[start]
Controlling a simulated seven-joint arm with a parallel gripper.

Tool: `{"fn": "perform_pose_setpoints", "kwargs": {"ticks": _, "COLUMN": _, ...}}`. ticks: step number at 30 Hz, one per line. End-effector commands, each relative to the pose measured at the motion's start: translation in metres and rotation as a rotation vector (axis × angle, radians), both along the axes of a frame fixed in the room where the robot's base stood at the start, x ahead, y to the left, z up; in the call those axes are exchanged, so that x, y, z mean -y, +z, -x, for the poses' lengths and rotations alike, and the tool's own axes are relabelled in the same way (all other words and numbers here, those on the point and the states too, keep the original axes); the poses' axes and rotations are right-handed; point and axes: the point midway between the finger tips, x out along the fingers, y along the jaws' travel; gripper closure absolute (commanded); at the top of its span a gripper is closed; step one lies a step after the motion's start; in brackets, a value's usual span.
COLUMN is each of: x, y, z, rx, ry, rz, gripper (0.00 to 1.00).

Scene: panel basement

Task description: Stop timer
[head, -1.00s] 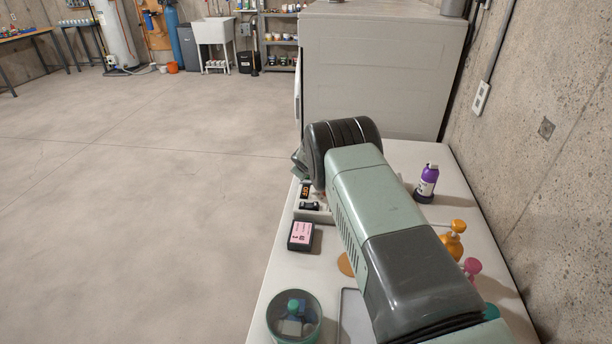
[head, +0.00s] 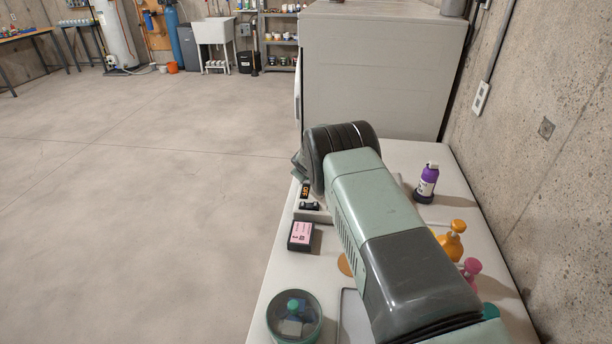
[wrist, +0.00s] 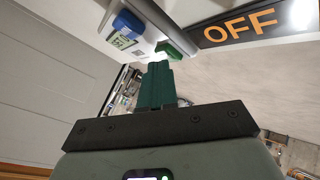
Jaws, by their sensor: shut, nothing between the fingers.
[end]
WHAT THIS TASK INVOLVES: Reproduce, word for word, every line from the one that contains "COLUMN is each" to the end of the data, including both ends; omit all pictures.

THE OUTPUT:
COLUMN is each of: x, y, z, rx, ry, rz, gripper (0.00 to 1.00).

Scene: panel basement

Task description: Stop timer
[head, -1.00s] 
[head, +0.00s] 
[wrist, +0.00s] 
Jaws, by their sensor: shut, nothing between the fingers.

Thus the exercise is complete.